*PROBLEM STATEMENT*
Your answer should be a single number: the count of lines that hold the word "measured".
++++++++++
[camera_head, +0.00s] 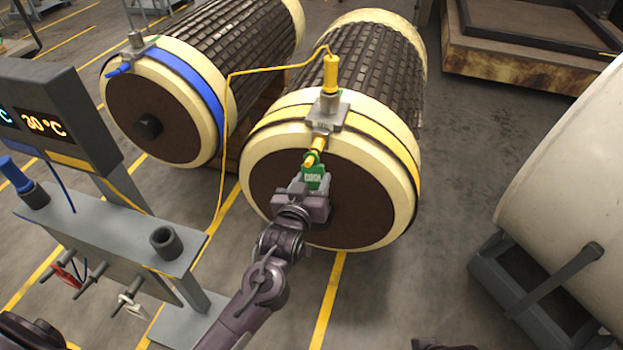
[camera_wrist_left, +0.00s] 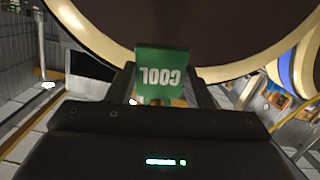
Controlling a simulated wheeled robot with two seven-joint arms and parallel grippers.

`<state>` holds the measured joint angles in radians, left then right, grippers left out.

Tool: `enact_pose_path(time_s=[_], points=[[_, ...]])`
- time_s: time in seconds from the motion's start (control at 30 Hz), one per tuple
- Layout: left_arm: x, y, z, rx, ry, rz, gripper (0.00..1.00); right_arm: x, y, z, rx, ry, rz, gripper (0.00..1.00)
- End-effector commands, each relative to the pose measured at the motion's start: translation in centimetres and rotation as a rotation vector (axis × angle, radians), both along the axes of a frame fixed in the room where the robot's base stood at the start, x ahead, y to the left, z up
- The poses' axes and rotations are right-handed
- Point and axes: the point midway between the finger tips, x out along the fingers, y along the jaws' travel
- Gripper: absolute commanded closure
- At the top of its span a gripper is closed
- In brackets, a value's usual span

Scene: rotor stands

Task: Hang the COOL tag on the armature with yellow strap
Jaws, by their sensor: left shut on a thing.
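The armature with the yellow strap (camera_head: 395,148) lies in the middle of the head view, its round brown end face toward me. A metal bracket with a yellow peg (camera_head: 320,143) sits on its strap, with a yellow probe (camera_head: 330,75) standing in it. My left gripper (camera_head: 314,186) is shut on the green COOL tag (camera_head: 313,174), just below the yellow peg. The tag's top looks close to the peg; I cannot tell whether it is on it. In the left wrist view the COOL tag (camera_wrist_left: 161,72) appears upside down between the fingers. My right gripper is not clearly seen.
A second armature with a blue strap (camera_head: 200,75) lies to the left. A grey stand (camera_head: 120,222) with a temperature display (camera_head: 50,115), a blue probe (camera_head: 15,175) and hanging red and white tags is at left. A yellow cable (camera_head: 226,140) runs to the yellow probe. A large white cylinder (camera_head: 575,190) is at right.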

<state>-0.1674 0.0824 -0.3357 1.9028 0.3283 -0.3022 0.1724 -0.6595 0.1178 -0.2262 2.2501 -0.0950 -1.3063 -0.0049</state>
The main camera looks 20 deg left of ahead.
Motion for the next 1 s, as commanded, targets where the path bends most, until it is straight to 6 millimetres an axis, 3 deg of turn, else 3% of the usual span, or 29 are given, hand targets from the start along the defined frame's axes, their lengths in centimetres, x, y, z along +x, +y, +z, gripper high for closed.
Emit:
++++++++++
*CORRECT RESULT*
2